In Austin, they’re talking about tax cuts in the range of $4.5 billion, give or take $100 million or so. That is a serious amount of money. But there are a lot of people and businesses in Texas, and that kind of money doesn’t go as far as you might think.

The Texas Senate wants to cut property taxes by giving people a bigger homestead exemption. Its formula would roughly double the amount of the average homeowner’s current exemption, and that average homeowner would get an average tax break of $206 per year.

That’s 56 cents per day, a couple of sodas or cups of coffee per week. And it would only go to homeowners, so renters and businesses would have to scrape up their own $206. Businesses, especially small ones, would get some attention in the form of a franchise tax cut.

Some would-be tax cutters in the Texas House want to cut sales taxes by a half-cent, from the current 6.25 percent to 5.75 percent (you probably pay more than that because local governments can — and most often, do — add up to 2 more cents to the levy).
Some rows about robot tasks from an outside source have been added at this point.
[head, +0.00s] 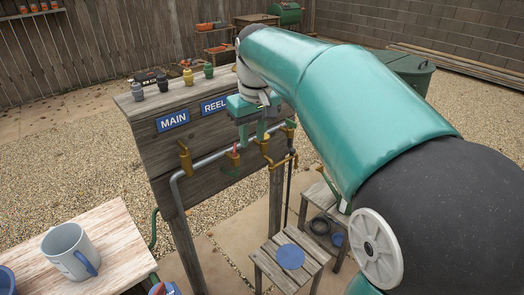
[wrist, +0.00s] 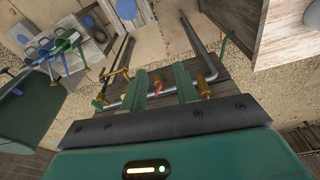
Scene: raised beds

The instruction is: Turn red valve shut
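The red valve handle (head: 235,154) stands on the grey pipe (head: 210,158) in front of the wooden board, between brass fittings. In the wrist view the red handle (wrist: 158,87) shows between my two green fingers, with space on both sides. My gripper (head: 252,132) is above and to the right of the handle in the head view; in the wrist view my gripper (wrist: 161,84) is open and empty. I cannot tell how far the fingers are from the handle. The handle's exact angle is too small to read.
The board carries blue signs, MAIN (head: 173,121) and REEL (head: 214,106). A grey mug (head: 70,250) stands on the table at front left. A stool with a blue disc (head: 290,256) is below the board.

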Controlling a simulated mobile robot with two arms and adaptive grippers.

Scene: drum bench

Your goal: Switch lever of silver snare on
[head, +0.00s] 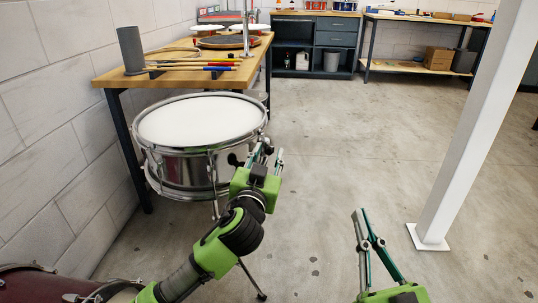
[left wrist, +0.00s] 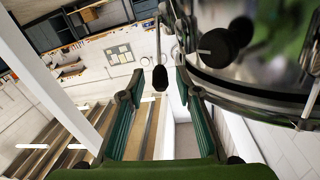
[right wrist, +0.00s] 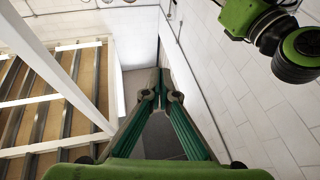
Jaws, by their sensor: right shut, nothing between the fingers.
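The silver snare (head: 180,165) stands on its stand at the left, its white head facing up. My left gripper (head: 268,151) is at the right side of its shell. In the left wrist view, the gripper's fingers are apart, with a thin lever with a black tip (left wrist: 160,77) showing between them. Contact with the lever cannot be told. A black knob (left wrist: 225,43) sits beside the right finger, near the rim. My right gripper (head: 362,212) is away from the drum, low at the right; its fingers meet at the tips in the right wrist view (right wrist: 159,78).
A wooden bench (head: 170,78) with drumsticks and a grey cylinder (head: 131,50) stands behind the snare. A dark red drum (head: 45,285) is at the lower left. A white post (head: 470,130) stands at the right. The floor (head: 350,130) between is clear.
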This tax cut would put less money into the average taxpayer’s pocket, because it would apply to everyone, including businesses. The annual benefit coming to the average adult Texan from a half-cent cut in the sales tax? About $67.34, based on the state comptroller’s sales tax estimates. If you calculate the benefit per household instead (a closer match with homestead exemptions), it’s $149.93 per year, which is better, but still smaller than the property tax cut.

(At least three people in Austin are reaching for their calculators right now, so here are the numbers for the current 2014-15 budget cycle: $56.5 billion in sales taxes, 59 percent of which are paid by consumers, puts the revenue from half a cent at $1.3 billion, divided by 19.8 million adults. We now return to our regularly scheduled program, already in progress.)
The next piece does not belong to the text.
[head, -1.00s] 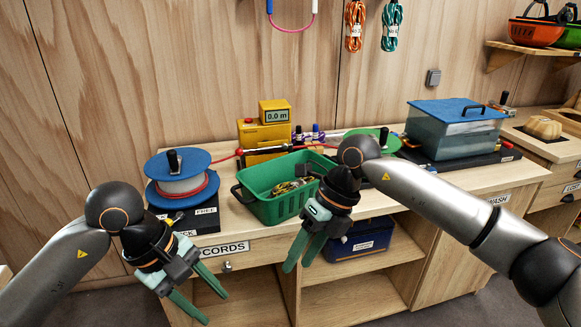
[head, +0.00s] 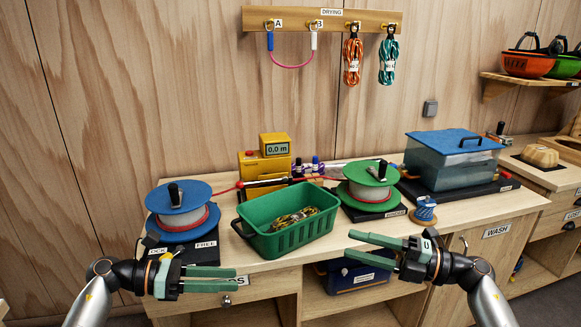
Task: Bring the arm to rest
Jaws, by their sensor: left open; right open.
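My left gripper (head: 207,279) is open and empty in the head view, in front of the bench's front edge at the lower left. Its fingers point right, below the blue reel. My right gripper (head: 372,249) is open and empty at the lower right of centre, with its fingers pointing left. It shows in front of the bench's front edge, to the right of the green crate. Neither gripper appears to touch anything.
The green crate (head: 262,242) with coiled cord stands between a blue reel (head: 163,208) and a green reel (head: 355,175). A yellow meter (head: 251,168) stands behind. A blue-lidded tank (head: 433,168) is at the right. A blue bin (head: 362,277) sits on the shelf below.
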Neither set of tax cutters is exactly remaking the average family budget here. Many of the lawmakers who will vote on this will probably hit lobbyists up during the legislative session for at least one meal costing more than the tax cuts that have been proposed.

More to the point, it’s hard to believe that any voter would be strongly motivated by either $206 in savings buried in their mortgage payments or in $150 saved pennies or less at a time over the course of 12 months.

Gov. Greg Abbott has directed his attention to business tax cuts under consideration by both the House and the Senate. They have different ways of going about it, but both have proposed cuts to the business franchise tax, either lowering the rate charged or trimming the number of businesses on the hook for that tax. Abbott hasn’t publicly picked one plan over the other, but did put down his marker by saying he would veto a budget that does not include a business tax cut.

A franchise tax cut has the argument of economic stimulation on its side in a comparison with the cuts in property and sales taxes. Cutting business tax rates might win over some bigger businesses that are opposed to simply letting small companies out of the tax.

But the politics favor the consumer taxes. The property tax is the most unpopular of all, according to a recent University of Texas/Texas Tribune Poll. The business tax, by comparison, is unknown to many voters. The sales tax doesn’t generate voter vitriol like the property tax does, but it is a state tax and the property tax is not. That means the state can cut sales taxes without spending money; cutting property taxes requires the state to write checks to school districts to replace the revenue it is taking away.

Lawmakers who have been in office and/or paying attention to state government for more than a decade also know of another problem. In 2006, the state tried to deliver property tax cuts averaging $2,000 per homeowner.

That sounded great, but property values went up, property taxes went up and voters got mad when the money they were promised didn’t show up.

This time, lawmakers are promising cuts too small for many voters to notice at all.